>> Begin
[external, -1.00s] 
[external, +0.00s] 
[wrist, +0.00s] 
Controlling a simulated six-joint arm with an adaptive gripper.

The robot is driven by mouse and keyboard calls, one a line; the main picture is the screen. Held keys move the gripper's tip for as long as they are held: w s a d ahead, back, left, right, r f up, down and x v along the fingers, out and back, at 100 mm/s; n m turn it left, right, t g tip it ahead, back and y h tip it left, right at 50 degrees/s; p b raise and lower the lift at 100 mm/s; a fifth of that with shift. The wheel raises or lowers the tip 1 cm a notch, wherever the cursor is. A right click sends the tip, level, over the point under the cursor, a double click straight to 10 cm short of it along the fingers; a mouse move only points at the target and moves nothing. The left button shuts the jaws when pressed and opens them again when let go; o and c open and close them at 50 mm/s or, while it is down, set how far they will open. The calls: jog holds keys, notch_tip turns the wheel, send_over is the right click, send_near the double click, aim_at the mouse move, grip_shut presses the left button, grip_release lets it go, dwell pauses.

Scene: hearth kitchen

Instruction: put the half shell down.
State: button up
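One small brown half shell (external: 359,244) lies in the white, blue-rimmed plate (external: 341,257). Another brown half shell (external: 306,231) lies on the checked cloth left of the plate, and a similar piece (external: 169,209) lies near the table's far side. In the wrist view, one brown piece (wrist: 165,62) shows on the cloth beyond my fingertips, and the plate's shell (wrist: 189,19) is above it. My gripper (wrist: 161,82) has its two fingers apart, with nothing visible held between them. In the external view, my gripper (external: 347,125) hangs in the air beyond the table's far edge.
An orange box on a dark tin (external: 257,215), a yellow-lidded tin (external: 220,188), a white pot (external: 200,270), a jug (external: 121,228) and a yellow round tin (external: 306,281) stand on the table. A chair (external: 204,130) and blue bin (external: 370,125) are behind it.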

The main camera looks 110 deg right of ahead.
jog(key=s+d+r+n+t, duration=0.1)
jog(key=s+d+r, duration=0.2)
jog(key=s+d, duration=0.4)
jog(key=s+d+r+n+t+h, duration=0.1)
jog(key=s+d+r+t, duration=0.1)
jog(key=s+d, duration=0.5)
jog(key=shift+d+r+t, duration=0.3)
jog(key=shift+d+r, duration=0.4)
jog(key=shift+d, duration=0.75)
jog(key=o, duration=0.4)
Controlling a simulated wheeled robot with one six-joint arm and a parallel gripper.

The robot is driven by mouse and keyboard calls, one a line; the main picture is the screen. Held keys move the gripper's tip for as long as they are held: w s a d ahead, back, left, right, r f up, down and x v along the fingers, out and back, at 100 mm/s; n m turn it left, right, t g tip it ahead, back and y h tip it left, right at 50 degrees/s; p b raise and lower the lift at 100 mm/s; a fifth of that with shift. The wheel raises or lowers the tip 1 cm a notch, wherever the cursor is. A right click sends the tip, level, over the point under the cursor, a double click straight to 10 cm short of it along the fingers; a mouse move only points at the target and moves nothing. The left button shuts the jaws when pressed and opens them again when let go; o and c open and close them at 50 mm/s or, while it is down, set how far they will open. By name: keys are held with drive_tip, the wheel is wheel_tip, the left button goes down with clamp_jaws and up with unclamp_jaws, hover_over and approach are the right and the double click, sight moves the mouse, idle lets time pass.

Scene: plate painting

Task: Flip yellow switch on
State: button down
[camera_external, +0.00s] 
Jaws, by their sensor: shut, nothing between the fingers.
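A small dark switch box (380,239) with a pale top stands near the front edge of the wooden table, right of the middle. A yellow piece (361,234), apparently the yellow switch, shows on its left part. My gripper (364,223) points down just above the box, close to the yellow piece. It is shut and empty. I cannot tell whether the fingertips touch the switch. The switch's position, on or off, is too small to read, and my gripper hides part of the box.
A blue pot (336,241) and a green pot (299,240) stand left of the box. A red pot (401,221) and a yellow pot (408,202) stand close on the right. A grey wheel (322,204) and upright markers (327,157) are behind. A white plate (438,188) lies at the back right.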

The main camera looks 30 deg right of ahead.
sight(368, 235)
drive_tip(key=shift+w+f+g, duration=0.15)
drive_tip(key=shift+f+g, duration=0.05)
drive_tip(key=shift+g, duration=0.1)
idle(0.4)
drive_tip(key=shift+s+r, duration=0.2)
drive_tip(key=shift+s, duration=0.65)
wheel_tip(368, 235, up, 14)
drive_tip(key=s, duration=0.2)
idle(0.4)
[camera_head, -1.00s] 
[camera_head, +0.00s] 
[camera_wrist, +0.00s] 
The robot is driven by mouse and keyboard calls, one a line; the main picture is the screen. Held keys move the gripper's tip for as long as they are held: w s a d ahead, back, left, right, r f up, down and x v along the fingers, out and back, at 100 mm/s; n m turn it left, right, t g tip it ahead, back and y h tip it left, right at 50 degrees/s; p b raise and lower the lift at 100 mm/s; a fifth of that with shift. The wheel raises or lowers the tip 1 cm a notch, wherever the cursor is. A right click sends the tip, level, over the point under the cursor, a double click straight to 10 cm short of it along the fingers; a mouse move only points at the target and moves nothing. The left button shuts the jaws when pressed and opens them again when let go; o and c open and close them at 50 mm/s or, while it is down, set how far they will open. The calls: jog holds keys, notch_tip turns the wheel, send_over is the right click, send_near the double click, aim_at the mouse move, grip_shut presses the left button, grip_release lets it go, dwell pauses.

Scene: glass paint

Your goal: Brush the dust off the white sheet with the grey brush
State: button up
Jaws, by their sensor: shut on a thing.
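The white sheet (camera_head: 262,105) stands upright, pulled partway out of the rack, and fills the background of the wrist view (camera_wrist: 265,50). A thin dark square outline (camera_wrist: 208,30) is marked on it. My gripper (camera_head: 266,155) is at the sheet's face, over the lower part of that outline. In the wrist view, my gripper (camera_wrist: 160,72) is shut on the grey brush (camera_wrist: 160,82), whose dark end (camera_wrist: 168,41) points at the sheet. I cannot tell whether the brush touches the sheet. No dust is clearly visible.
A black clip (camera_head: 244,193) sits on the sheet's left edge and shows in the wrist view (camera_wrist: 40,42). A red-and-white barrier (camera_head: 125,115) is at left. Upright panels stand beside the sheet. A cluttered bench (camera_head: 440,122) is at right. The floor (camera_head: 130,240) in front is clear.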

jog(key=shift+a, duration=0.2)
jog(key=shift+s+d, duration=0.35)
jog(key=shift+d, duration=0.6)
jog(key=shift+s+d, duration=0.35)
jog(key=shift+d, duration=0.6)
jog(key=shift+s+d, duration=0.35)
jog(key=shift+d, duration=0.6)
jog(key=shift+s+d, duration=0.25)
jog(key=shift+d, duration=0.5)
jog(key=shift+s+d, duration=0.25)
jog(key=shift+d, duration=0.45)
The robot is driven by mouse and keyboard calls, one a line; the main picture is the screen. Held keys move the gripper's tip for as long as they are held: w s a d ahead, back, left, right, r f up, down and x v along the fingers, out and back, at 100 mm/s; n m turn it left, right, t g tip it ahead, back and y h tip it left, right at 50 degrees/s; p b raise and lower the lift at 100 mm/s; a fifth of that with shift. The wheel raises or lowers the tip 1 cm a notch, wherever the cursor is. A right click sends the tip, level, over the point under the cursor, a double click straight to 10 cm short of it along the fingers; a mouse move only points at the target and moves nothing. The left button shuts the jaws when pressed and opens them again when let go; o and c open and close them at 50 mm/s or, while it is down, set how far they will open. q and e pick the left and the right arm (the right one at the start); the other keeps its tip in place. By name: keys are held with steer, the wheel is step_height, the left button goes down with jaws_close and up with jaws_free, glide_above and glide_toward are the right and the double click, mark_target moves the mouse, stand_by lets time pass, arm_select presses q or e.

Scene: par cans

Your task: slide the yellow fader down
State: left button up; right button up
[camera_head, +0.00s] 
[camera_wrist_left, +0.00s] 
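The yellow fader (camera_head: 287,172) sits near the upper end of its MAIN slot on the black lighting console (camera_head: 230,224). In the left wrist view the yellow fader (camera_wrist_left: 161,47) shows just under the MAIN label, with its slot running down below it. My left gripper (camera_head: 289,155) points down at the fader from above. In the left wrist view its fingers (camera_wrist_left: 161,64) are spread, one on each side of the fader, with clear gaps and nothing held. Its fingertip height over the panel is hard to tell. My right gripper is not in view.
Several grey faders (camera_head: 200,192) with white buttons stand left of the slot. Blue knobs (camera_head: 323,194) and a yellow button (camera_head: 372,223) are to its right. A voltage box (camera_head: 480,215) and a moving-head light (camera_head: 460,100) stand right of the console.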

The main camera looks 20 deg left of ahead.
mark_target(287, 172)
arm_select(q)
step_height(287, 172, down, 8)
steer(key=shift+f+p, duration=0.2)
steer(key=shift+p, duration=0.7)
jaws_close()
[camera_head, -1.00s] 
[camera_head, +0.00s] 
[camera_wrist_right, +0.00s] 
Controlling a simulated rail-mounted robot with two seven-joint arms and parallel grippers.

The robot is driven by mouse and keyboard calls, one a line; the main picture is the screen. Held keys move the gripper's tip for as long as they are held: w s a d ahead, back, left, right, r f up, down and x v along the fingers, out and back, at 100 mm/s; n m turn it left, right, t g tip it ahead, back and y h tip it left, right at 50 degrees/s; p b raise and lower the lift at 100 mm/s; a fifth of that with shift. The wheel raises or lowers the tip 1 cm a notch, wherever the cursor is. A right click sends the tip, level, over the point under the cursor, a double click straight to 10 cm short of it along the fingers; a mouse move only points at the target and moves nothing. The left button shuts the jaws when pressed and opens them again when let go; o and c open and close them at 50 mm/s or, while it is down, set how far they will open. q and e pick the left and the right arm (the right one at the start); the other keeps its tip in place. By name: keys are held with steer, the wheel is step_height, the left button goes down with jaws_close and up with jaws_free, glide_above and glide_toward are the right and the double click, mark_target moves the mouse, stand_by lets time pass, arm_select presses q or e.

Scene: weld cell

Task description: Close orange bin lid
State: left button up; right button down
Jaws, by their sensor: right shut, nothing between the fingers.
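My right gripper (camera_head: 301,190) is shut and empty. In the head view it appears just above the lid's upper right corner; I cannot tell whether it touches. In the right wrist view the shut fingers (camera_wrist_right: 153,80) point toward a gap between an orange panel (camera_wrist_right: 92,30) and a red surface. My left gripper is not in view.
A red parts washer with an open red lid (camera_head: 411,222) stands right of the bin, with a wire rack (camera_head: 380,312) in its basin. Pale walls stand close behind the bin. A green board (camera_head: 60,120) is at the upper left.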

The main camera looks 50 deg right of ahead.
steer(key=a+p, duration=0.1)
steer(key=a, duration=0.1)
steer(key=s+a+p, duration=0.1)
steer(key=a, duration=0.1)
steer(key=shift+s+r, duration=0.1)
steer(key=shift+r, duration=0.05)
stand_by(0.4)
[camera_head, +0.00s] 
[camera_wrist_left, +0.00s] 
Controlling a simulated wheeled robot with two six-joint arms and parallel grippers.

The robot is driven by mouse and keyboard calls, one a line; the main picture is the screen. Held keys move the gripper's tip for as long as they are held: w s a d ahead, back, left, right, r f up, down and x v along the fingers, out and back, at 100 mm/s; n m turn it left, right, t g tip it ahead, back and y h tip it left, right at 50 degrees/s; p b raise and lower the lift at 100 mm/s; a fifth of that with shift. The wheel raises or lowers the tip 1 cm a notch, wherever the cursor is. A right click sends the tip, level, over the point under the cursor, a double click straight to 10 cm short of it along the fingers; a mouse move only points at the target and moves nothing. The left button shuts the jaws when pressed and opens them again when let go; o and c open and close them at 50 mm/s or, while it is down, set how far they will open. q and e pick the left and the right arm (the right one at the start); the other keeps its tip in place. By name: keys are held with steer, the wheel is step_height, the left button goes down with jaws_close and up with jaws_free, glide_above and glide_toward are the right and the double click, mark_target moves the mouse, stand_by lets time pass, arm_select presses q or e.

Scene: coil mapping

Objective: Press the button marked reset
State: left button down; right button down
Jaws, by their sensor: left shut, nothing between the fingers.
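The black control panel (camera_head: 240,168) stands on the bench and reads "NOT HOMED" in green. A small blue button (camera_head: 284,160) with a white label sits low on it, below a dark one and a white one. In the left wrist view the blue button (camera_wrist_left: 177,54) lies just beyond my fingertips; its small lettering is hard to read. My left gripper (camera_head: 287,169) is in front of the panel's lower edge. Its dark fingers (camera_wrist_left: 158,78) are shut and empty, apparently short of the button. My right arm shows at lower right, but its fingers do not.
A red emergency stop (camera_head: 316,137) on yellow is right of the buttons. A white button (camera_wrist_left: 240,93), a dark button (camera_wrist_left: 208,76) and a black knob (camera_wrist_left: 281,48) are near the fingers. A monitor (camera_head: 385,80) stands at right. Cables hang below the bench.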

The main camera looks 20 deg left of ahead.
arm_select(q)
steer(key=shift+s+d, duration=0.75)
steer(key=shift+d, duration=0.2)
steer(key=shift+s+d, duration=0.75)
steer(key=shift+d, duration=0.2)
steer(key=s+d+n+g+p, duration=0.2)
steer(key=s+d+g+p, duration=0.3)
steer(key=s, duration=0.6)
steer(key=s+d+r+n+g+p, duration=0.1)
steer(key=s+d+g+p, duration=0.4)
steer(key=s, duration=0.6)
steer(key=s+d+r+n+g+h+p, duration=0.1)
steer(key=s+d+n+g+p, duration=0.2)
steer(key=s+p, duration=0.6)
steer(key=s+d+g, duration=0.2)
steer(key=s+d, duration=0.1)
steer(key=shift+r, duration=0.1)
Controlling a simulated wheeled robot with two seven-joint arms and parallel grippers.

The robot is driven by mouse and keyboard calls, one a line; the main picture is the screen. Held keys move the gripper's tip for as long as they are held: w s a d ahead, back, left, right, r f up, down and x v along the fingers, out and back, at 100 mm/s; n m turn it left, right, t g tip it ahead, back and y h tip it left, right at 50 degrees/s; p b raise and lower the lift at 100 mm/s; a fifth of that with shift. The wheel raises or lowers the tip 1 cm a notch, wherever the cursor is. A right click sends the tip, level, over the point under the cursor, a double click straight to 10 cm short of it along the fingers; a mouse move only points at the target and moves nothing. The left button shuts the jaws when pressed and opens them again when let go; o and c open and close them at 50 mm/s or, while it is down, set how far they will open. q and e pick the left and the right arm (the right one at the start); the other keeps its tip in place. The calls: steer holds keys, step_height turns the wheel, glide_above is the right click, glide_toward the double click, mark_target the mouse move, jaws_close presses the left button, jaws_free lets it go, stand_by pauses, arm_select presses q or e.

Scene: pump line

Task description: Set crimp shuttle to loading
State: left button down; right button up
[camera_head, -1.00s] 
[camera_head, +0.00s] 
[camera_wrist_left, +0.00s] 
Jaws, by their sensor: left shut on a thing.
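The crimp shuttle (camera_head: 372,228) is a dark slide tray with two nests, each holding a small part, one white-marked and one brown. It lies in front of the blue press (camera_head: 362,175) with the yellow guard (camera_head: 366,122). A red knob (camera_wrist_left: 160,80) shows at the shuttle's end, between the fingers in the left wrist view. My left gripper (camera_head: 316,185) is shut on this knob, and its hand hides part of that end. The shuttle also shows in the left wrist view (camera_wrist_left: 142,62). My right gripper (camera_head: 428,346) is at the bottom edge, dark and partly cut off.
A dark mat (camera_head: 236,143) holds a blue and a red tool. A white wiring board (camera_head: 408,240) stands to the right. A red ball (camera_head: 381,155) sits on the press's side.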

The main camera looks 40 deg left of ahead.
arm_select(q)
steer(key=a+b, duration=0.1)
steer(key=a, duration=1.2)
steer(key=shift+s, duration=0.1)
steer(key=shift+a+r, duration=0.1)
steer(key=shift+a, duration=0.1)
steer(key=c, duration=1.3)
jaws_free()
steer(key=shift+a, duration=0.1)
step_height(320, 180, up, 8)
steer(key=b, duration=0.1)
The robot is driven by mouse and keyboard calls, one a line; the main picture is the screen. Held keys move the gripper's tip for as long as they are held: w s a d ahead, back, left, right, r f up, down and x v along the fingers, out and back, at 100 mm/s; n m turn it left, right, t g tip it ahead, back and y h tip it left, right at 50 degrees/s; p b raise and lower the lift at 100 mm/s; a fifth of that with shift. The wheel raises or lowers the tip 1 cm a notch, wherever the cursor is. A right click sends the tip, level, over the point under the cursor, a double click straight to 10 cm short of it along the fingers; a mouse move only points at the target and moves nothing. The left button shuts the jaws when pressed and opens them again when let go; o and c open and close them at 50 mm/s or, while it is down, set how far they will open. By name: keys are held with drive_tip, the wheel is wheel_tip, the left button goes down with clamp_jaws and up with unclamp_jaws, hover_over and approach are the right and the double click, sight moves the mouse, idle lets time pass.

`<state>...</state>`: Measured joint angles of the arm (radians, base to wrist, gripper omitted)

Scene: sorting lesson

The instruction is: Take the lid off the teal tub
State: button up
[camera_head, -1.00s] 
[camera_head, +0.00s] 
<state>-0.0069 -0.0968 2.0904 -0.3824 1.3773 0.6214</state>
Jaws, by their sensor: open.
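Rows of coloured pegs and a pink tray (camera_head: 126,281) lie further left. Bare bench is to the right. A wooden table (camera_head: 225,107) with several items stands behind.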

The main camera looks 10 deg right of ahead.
>> End
Make an exact copy of every line from the one with "Scene: sorting lesson" to the end of the data, with the first and last of those lines included.

Scene: sorting lesson

The instruction is: Take the lid off the teal tub
State: button up
[camera_head, -1.00s] 
[camera_head, +0.00s] 
<state>-0.0069 -0.0968 2.0904 -0.3824 1.3773 0.6214</state>
Jaws, by their sensor: open.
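Rows of coloured pegs and a pink tray (camera_head: 126,281) lie further left. Bare bench is to the right. A wooden table (camera_head: 225,107) with several items stands behind.

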The main camera looks 10 deg right of ahead.

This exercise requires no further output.